Mr. Freitag joined the Calvert Hall faculty as a music teacher in 1953 and was appointed director of music in 1967.

"He'd take the marching band to Disney World to perform, and every year they marched in the four area Fourth of July parades," said Mr. Heidrick.

In addition to his teaching and conducting duties, Mr. Freitag owned and operated the Freitag School of Music, which was founded by his father on Greenmount Avenue in Waverly. The school also had a branch in Glen Burnie.

Dan Connolly, a Baltimore Sun sportswriter, studied music with Mr. Freitag and played in his bands while a student at Calvert Hall.

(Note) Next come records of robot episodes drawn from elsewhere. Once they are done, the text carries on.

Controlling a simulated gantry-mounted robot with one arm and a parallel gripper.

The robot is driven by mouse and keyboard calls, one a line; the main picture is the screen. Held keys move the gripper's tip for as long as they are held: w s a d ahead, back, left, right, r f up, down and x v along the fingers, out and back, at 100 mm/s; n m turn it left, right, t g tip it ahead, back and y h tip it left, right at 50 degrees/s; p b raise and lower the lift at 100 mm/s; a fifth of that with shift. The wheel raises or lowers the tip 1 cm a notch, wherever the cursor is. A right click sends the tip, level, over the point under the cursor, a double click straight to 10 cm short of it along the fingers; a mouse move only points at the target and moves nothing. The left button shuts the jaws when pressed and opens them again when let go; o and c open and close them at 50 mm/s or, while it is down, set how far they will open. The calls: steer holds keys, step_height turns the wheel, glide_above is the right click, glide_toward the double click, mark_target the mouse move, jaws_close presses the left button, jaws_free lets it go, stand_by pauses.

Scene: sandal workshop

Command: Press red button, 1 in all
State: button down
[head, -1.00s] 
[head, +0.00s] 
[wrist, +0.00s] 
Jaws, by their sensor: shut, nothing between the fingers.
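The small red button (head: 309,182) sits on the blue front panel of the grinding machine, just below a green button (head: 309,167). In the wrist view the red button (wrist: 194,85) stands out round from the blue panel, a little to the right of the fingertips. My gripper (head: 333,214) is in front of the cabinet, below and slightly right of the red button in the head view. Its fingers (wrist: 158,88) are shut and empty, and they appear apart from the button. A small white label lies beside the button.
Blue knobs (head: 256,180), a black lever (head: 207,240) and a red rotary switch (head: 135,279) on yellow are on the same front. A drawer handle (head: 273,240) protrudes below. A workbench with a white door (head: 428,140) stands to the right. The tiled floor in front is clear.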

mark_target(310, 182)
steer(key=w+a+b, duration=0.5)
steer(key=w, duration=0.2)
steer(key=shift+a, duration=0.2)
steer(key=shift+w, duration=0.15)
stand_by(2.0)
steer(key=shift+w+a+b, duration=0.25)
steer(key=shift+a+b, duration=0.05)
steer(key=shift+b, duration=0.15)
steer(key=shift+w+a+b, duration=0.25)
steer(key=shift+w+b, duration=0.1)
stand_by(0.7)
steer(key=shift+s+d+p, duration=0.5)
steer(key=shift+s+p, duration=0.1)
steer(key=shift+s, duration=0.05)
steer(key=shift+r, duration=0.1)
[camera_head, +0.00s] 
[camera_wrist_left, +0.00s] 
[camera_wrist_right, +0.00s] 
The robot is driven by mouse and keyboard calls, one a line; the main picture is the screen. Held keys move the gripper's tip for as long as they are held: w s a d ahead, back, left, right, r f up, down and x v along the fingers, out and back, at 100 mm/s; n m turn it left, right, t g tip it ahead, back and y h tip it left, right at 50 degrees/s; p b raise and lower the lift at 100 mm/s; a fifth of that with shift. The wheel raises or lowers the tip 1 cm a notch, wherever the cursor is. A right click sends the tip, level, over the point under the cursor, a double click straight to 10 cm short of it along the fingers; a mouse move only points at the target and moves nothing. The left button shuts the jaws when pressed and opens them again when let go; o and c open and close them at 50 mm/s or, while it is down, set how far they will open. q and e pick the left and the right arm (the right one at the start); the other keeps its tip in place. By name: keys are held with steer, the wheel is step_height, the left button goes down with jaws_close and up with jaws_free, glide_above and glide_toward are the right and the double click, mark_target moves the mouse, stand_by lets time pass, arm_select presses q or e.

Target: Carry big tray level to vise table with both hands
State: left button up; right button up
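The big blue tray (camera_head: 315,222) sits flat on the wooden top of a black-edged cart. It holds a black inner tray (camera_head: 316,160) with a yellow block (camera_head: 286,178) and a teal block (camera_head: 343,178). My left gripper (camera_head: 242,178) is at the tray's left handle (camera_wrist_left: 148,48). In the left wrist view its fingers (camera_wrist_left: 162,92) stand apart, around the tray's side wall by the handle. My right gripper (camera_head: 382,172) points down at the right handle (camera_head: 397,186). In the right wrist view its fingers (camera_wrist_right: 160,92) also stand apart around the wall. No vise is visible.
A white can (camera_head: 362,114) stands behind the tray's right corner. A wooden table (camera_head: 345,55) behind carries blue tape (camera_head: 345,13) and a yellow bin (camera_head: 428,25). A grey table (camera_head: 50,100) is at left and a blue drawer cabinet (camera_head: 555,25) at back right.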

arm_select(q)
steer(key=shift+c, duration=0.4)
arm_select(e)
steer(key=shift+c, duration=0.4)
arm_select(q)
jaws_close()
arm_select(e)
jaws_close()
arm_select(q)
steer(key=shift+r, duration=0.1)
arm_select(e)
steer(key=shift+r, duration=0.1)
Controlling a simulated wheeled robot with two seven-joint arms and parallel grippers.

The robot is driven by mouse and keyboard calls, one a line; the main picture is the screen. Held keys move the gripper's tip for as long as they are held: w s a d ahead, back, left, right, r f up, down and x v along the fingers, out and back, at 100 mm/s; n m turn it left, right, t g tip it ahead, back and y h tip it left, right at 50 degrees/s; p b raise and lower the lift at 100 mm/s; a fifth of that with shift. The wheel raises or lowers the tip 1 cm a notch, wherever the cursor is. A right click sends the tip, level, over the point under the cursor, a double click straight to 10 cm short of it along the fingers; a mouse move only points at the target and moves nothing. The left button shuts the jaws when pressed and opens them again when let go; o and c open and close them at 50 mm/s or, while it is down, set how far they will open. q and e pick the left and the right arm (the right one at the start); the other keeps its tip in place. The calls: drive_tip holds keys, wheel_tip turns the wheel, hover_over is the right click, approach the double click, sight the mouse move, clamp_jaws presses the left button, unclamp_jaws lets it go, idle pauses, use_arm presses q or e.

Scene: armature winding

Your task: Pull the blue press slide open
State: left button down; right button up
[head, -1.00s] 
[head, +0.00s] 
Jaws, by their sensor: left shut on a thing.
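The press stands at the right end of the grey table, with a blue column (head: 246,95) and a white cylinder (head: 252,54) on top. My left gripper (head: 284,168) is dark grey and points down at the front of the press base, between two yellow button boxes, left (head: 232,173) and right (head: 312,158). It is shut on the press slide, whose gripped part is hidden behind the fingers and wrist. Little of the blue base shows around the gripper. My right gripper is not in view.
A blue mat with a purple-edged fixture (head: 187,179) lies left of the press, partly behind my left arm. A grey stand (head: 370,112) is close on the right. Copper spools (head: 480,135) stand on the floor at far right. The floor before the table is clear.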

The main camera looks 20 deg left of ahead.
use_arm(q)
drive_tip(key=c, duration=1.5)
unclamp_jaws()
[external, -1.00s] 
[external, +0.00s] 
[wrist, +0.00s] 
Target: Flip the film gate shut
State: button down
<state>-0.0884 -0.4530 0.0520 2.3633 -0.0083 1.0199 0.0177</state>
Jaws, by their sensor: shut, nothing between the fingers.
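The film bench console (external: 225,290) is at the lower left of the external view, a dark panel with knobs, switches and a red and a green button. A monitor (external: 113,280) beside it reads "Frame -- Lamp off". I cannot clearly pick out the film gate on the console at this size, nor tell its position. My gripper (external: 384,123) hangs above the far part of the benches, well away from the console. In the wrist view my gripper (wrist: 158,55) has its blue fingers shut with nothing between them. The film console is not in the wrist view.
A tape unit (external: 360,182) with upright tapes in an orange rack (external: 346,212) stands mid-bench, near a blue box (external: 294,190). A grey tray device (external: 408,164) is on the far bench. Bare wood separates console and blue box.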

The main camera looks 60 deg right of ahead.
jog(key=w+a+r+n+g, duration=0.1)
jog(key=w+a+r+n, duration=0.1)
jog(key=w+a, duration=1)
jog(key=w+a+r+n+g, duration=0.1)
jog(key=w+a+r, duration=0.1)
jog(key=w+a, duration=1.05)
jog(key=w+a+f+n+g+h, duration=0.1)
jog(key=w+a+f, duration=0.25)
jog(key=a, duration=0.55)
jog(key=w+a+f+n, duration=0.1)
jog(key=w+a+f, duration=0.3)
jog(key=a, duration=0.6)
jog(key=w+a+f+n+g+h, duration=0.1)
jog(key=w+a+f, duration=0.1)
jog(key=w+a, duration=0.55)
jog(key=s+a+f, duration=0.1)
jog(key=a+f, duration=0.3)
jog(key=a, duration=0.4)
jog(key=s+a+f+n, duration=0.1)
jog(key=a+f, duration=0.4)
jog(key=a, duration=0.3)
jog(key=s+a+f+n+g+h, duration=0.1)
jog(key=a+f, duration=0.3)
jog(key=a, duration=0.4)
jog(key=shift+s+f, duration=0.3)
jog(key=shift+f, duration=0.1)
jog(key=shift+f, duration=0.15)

"He made you learn and love music. He had such enthusiasm and knew how to infuse everyone with a love of music. Even though I may have been his worst clarinet student and band member ever," Mr. Connolly said with a laugh.

"He always made it enjoyable and had a great sense of community. He was a character and an older gentleman and he kept us all in line," said Mr. Connolly, who graduated in 1987. "He had this wisp of white hair and when he got mad, it stood up, and we knew we had gotten him."

He described Mr. Freitag's conducting style as "demonstrative."

"When he was conducting, he'd stand on a little platform. One day, he fell off but kept on conducting the one-half of the band that kept playing," said Mr. Connolly. "It proved what he always told us: 'The show must go on.' "

Mr. Heidrick said that every year before the school's annual Christmas concert, Mr. Freitag would appear on stage dressed as Rudolph the Red-Nosed Reindeer.

During the 2002-2003 school year, Mr. Freitag was named a Distinguished Lasallian Educator.

"His band members were always disciplined on the marching field and in the concert hall, but more importantly, Charlie always taught them to be responsible students and gentlemen," according to the award.

"Even if you weren't in the band, everyone in the school knew Mr. Freitag. He was unforgettable," said Mr. Hartnett, who is a music teacher at Mike's Music in Ellicott City.

"I'm still passionate about music because of him," said Mr. Connolly.

Mr. Freitag retired in 2006.

The longtime Timonium resident, who moved to Mays Chapel 15 years ago, judged many musical contests and festivals through the years. He also wrote many original compositions and collaborated on "30 Modernistic Studies" published by Gornston Co. He also wrote a beginner method for trumpet students that was brought out by Dell Publishing Co.

His wife of 65 years, the former Mabel Gray Hemric, died last year.

Funeral services for Mr. Freitag will be held at 10:30 a.m. Saturday at Timonium Presbyterian Church, 303 W. Timonium Road.

Surviving are a son, Chuck Freitag of Hunt Valley; a daughter, Gae Bradley of Timonium; four grandchildren; and a great-grandson.